## [Task to complete]
In the listing below, locate the lines that hold the string "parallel". Copy those lines.

## [Material for this task]
....
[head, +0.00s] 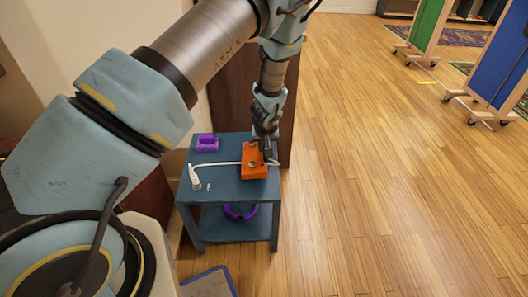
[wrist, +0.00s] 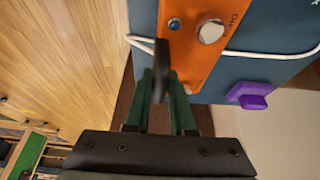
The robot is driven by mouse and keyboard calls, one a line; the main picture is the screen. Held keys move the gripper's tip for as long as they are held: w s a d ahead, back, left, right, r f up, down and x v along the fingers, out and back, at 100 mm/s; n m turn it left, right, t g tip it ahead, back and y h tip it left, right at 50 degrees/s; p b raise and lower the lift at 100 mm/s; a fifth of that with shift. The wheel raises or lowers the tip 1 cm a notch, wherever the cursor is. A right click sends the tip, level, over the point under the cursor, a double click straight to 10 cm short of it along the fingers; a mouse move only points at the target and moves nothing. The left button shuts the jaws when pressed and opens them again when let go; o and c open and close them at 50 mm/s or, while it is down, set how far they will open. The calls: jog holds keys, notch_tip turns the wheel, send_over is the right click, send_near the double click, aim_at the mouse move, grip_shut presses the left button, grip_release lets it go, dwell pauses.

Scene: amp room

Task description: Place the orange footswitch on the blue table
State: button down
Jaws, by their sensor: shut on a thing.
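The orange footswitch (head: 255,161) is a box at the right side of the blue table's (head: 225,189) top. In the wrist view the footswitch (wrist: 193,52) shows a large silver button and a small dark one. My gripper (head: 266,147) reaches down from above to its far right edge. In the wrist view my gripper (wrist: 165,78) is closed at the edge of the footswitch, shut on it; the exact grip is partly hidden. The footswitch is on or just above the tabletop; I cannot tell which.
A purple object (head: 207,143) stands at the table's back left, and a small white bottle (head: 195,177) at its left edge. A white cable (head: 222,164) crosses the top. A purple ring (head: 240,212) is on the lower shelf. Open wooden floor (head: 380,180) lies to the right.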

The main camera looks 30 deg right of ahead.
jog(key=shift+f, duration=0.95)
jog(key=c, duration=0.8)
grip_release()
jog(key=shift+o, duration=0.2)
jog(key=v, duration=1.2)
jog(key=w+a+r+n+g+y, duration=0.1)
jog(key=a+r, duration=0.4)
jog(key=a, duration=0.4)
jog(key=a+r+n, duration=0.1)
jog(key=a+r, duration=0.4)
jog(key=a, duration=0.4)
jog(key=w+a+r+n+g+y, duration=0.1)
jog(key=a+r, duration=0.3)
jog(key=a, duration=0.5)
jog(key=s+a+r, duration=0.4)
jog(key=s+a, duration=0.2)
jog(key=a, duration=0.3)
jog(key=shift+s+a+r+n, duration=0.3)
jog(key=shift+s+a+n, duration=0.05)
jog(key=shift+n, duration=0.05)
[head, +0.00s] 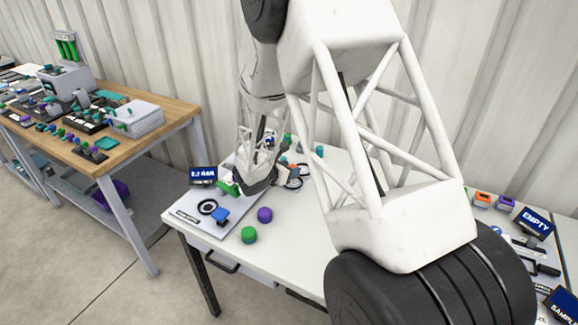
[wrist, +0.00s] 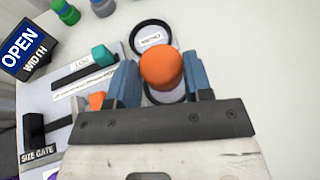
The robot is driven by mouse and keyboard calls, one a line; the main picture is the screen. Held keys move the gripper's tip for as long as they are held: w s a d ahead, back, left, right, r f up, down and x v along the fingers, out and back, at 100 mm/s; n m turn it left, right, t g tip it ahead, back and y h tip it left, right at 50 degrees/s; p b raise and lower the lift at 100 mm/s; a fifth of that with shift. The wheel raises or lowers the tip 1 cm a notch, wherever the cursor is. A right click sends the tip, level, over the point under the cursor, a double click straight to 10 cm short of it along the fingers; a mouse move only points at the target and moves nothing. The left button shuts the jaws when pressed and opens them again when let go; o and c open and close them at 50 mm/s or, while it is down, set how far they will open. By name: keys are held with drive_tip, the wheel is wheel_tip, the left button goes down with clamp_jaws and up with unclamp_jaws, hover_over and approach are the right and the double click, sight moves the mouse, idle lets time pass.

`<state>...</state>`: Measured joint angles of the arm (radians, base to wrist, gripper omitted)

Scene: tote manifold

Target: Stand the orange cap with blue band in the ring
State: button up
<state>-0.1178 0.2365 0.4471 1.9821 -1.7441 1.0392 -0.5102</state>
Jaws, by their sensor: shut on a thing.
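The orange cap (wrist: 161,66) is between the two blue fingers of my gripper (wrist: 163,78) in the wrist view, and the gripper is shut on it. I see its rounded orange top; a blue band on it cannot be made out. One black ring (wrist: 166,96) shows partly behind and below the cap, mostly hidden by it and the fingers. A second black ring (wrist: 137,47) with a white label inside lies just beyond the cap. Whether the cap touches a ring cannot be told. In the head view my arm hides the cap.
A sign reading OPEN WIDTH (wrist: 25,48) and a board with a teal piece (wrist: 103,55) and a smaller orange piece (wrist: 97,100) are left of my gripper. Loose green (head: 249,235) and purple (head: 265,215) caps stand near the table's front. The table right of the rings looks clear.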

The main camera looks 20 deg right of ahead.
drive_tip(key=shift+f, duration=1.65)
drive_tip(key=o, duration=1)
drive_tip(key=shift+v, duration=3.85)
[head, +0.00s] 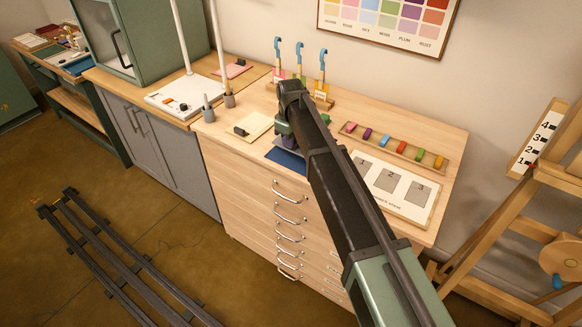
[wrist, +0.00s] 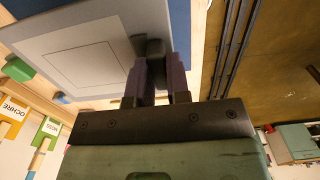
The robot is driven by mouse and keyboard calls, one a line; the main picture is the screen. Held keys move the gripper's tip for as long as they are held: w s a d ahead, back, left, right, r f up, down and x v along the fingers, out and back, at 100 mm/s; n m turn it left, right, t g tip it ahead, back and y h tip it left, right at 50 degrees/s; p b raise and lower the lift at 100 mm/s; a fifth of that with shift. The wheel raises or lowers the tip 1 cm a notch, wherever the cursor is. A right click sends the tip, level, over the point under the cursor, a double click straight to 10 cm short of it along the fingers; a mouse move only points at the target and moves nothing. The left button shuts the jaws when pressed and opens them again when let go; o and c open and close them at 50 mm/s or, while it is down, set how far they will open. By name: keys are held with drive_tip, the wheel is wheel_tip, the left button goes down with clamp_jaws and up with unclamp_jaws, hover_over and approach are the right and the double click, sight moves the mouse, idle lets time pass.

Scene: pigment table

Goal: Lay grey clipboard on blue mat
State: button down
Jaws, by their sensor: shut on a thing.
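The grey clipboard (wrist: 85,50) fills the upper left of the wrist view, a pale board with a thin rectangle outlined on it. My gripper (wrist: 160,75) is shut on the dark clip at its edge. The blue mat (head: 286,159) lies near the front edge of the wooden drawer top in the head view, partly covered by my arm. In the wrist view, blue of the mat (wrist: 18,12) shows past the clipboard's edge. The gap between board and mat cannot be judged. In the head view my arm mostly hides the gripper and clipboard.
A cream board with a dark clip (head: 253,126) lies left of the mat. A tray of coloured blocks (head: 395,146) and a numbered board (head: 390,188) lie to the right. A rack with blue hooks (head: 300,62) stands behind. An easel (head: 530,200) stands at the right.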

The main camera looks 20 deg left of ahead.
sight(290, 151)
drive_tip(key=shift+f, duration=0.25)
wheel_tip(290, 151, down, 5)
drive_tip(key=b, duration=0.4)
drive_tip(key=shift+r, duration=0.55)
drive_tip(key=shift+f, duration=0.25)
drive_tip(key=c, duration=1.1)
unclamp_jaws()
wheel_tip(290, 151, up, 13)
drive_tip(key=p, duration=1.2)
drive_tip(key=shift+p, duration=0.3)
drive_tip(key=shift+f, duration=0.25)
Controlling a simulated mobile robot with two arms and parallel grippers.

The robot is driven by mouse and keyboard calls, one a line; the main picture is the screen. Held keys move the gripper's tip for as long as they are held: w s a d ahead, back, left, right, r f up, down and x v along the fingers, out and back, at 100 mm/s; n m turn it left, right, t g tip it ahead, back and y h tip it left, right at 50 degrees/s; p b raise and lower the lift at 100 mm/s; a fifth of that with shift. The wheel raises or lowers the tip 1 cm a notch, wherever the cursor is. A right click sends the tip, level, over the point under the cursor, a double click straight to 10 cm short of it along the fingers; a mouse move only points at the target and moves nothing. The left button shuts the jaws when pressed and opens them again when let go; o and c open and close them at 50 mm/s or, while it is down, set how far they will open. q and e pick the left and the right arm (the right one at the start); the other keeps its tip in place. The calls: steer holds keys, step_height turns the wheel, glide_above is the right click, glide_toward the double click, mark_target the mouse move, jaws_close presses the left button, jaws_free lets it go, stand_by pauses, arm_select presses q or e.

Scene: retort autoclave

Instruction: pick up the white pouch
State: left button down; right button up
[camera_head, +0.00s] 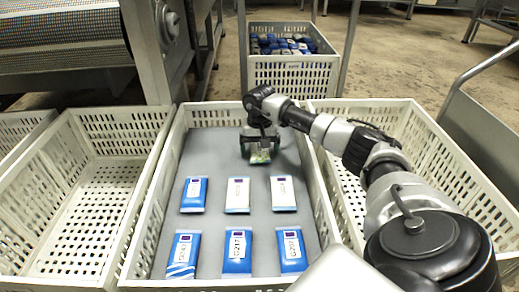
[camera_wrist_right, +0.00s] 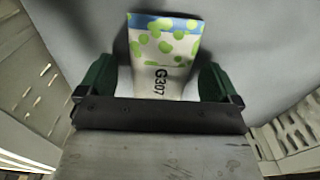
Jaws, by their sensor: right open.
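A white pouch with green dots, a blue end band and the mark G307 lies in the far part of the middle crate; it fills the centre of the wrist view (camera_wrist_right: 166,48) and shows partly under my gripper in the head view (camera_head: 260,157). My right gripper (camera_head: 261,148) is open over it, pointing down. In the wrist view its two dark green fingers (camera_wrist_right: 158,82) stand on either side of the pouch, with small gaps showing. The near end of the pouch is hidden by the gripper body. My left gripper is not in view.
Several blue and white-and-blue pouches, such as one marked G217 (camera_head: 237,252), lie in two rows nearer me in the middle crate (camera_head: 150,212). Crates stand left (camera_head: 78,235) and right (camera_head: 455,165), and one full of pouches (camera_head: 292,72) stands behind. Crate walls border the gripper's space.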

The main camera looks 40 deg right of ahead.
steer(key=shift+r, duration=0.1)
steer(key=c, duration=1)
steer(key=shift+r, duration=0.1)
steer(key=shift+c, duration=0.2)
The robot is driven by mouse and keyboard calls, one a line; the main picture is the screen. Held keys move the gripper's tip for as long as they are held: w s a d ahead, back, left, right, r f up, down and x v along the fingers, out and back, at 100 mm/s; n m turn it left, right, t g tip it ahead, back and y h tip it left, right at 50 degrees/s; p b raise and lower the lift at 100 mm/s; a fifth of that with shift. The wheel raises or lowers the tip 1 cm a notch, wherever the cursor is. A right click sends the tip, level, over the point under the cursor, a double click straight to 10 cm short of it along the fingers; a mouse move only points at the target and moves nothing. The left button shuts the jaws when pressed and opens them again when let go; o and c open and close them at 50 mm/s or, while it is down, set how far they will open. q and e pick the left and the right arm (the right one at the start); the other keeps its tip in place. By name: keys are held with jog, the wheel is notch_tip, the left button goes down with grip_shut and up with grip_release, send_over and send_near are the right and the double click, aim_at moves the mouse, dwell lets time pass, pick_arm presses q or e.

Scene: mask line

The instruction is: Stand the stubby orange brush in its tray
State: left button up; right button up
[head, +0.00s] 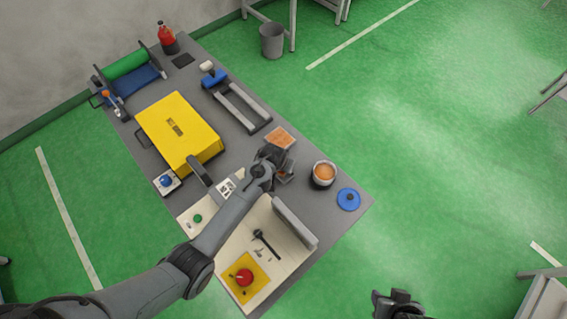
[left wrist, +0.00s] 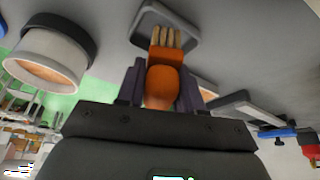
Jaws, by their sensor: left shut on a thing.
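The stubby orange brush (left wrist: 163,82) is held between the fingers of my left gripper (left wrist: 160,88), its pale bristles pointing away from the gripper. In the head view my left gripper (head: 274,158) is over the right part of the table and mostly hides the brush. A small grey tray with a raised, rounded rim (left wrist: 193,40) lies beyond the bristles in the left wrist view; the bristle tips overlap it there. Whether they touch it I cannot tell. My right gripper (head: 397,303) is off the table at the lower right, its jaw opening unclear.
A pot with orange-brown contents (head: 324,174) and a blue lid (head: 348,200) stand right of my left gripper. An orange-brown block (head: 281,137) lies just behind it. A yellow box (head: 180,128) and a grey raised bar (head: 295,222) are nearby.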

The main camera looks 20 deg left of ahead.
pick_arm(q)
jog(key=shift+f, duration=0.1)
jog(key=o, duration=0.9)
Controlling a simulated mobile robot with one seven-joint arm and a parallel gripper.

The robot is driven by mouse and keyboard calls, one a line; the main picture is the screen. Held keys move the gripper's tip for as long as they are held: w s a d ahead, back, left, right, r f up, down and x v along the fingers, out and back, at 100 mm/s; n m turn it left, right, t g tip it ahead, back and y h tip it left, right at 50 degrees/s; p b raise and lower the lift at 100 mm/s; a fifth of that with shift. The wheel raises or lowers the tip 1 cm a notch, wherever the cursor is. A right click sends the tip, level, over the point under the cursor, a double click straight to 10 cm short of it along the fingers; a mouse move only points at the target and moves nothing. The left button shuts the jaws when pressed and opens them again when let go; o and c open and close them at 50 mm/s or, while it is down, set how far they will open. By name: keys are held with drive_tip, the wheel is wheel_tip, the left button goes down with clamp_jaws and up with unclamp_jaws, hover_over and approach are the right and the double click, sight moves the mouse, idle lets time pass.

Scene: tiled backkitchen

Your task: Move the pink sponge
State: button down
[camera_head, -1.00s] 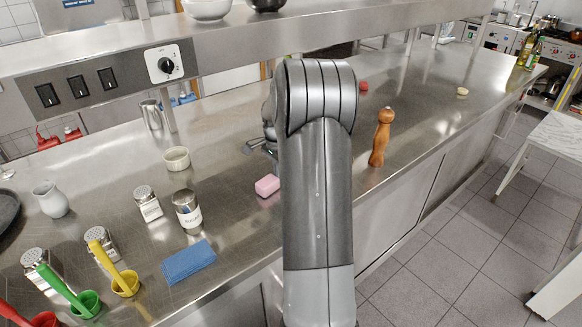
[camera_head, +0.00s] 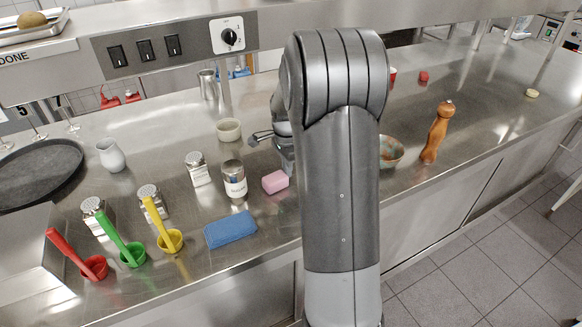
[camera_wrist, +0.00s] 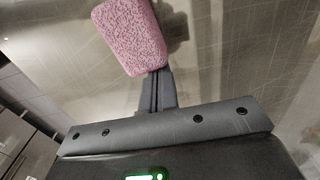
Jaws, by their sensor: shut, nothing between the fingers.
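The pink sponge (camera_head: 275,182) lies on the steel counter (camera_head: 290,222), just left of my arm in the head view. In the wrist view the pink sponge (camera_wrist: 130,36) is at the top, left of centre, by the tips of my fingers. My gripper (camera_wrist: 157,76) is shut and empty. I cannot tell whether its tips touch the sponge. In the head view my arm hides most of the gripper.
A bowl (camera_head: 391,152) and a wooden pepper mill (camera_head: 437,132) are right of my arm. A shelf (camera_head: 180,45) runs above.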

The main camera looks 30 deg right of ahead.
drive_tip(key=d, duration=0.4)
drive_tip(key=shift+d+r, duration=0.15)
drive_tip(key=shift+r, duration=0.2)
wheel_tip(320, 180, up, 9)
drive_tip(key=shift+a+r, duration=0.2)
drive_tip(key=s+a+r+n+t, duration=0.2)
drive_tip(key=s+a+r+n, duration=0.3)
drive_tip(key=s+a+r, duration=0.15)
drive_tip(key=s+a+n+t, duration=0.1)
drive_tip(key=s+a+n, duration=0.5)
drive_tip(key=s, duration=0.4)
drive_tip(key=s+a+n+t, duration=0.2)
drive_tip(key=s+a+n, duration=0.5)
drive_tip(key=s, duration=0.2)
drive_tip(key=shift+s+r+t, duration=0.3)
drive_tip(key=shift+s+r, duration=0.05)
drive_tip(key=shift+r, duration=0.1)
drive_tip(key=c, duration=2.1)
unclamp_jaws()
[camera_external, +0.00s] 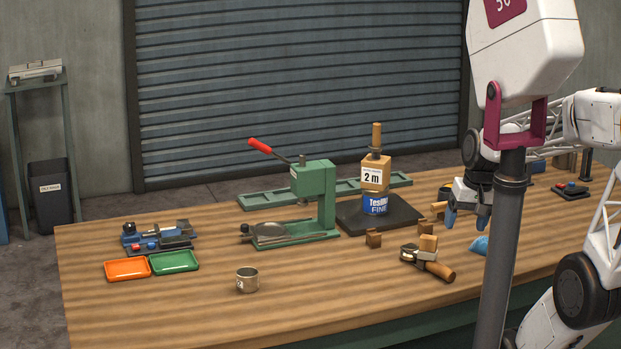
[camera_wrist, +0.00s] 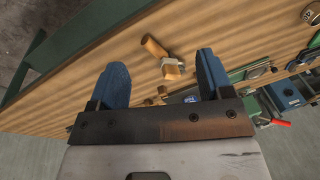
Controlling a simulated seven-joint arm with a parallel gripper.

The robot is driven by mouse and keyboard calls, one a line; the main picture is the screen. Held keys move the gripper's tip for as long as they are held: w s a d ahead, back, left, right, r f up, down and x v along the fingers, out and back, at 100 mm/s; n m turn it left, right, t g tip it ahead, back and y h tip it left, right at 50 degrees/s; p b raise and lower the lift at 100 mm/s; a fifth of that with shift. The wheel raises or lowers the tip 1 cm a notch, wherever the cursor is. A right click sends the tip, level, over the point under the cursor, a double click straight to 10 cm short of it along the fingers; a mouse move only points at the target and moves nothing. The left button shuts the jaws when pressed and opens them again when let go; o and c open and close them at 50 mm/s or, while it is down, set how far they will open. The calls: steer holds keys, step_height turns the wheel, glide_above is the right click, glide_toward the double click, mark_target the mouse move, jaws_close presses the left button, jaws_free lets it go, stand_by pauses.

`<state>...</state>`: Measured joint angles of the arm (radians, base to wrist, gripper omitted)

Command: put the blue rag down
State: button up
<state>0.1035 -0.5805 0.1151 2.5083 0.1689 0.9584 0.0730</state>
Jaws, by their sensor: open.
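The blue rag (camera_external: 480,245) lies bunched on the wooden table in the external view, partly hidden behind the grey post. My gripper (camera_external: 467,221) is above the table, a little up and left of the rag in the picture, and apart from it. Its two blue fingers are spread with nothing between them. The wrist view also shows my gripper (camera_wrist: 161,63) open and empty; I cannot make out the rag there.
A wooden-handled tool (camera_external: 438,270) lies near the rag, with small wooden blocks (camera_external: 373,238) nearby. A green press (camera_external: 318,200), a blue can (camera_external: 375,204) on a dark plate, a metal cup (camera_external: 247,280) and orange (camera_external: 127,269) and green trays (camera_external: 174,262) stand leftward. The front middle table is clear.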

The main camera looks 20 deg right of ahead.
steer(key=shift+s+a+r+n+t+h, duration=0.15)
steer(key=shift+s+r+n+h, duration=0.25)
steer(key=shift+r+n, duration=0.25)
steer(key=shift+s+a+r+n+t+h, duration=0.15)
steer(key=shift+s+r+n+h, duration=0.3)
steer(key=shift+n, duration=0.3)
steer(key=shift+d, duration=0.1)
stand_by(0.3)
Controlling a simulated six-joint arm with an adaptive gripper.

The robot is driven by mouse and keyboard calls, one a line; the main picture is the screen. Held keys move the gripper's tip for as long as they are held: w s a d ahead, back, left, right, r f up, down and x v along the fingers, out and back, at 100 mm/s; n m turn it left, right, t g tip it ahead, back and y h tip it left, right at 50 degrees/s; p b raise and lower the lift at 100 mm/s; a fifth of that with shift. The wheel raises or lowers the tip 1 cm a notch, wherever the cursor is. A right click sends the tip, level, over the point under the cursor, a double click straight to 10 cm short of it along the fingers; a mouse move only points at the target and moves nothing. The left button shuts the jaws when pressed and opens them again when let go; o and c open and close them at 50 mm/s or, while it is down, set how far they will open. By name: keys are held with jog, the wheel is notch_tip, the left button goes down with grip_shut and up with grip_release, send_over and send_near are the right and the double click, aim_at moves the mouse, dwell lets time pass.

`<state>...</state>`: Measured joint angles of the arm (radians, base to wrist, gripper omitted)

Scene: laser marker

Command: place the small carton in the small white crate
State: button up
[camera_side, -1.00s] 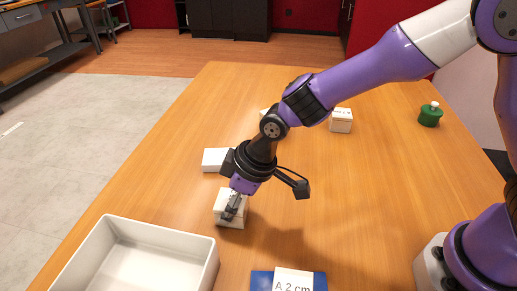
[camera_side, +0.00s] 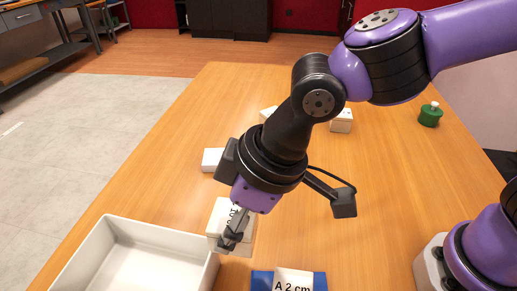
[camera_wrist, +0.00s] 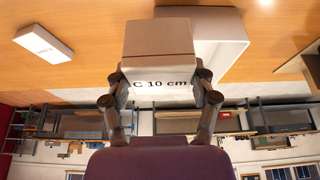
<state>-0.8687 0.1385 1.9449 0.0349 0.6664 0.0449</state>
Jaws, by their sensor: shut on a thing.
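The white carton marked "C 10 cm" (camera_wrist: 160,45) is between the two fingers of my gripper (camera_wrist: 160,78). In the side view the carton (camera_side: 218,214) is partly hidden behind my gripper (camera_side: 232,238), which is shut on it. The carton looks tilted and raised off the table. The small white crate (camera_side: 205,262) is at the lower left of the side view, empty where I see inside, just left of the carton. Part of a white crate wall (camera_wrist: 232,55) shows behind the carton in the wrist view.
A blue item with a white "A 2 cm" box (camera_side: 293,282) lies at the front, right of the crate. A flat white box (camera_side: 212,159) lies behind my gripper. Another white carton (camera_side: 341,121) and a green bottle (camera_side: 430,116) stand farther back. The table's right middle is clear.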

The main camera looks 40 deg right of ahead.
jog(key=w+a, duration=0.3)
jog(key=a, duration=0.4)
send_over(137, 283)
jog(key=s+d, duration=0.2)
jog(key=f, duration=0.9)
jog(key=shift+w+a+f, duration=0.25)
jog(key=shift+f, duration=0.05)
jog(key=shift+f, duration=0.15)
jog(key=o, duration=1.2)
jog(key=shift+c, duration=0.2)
....
## [Final result]
Controlling a simulated mobile robot with two arms and parallel grippers.
Controlling a simulated mobile robot with one seven-joint arm and a parallel gripper.
Controlling a simulated seven-joint arm with a parallel gripper.

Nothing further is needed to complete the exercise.